1 Thessalonians 4:6

2 August 2017

…that no one should take advantage of and defraud his brother in this matter, because the Lord is the avenger of all such, as we also forewarned you and testified. 1 Thessalonians 4:6

In verse 4:3, Paul wrote, “for this is the will of God, your sanctification.” After that, he noted sexual immorality as being opposed to sanctification. Now he goes on to a conclusion of this thought, and notes that which would hinder sanctification. It would be to “take advantage of and defraud his brother in this matter.”

The word translated as “take advantage” is one which is found only here in the Bible. It means, “to go beyond.” In the previous verse, Paul had spoken of the “passion of lust.” As noted, that phrase is not limited to sexual desires, but includes all sorts of desires. They can be positive or negative, but in the context of the verse, they are negative. One of the main uses of the word is that of covetousness.

What he is now saying is that we are not to allow our hearts be filled with covetousness in this way. By allowing this, we would then be impelled to “take advantage and defraud” one another in this matter. As he says elsewhere –

Now godliness with contentment is great gain. For we brought nothing into this world, and it is certain we can carry nothing out. And having food and clothing, with these we shall be content. But those who desire to be rich fall into temptation and a snare, and into many foolish and harmful lusts which drown men in destruction and perdition. 10 For the love of money is a root of all kinds of evil, for which some have strayed from the faith in their greediness, and pierced themselves through with many sorrows.” 1 Timothy 6:6-10

Rather than have hearts filled with covetousness, we are to be content with what we possess, and not look to those things which we have not rightly earned on our own.
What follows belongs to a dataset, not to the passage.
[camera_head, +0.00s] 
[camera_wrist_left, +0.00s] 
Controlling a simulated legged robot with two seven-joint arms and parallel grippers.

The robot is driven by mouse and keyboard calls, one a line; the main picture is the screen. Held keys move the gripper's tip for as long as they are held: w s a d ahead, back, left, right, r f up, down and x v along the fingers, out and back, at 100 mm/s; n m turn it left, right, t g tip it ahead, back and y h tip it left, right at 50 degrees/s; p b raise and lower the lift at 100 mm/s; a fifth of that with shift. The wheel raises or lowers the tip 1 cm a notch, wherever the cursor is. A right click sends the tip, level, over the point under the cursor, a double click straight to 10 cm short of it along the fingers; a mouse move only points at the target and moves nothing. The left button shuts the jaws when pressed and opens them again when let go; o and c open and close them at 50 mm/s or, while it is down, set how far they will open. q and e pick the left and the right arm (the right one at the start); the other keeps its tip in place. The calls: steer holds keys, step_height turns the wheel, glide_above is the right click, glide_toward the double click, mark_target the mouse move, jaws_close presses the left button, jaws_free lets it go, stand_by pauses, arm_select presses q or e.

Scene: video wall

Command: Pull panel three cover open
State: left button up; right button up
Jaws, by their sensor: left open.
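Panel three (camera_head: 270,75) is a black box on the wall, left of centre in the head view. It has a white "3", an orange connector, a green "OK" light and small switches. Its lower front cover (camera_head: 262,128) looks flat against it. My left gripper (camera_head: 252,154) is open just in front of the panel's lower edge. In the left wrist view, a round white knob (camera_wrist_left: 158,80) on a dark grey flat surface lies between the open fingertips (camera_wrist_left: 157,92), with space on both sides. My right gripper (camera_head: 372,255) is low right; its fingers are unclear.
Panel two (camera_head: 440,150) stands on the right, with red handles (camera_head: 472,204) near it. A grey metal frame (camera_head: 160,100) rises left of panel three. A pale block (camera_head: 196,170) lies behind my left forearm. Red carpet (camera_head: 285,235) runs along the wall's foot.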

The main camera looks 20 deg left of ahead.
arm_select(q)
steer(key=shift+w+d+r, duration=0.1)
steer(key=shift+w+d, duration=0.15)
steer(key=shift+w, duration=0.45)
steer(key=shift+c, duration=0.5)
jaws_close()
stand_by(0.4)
For those who would act in a manner contrary to this, he then provides a warning by saying, “ because the Lord is the avenger of all such.”

One must remember that Paul is writing to believers, but the principles which he writes also pertain to non-believers. Any such negative actions will be judged by the Lord. For those who are saved, they will be judged at the bema seat judgment of rewards and losses (Romans 14:1 & 2 Corinthians 5:10). For those who are not in Christ, they will be judged and then cast into the Lake of Fire (Revelation 20:11-15). No matter what, all transgressions will be judged.

To finish the thought, he then adds in, “as we also forewarned you and testified.” It is obvious that Paul preached the grace of Christ throughout his ministry, and it is confirmed throughout his epistles. However, he also preached that sin will be judged. He never teaches that grace grants a license to sin. Instead, he speaks clearly and carefully about the need for believers to be molded into the image of Christ, and to stay away from sin. His words here show that he taught it to young believers right along with their salvation message, and he continued to warn them as a part of their regular instruction.

Life application: The Bible asks God’s people to be holy because He is holy. Let us endeavor to live in this manner at all times, ever striving to be the best examples of righteousness and holiness that we can be – to the glory of God!

Almighty heavenly Father, we come to Your glorious throne to confess our shortcomings and to petition You, because of the marvelous gift of Your Son, for forgiveness and restoration. Help us to not have hearts filled with covetousness, but to be content with what we have. Help us to strive for holiness and righteousness. And may we be people of thanks for the many blessings You have given to us. Help us in these things, O God. Amen.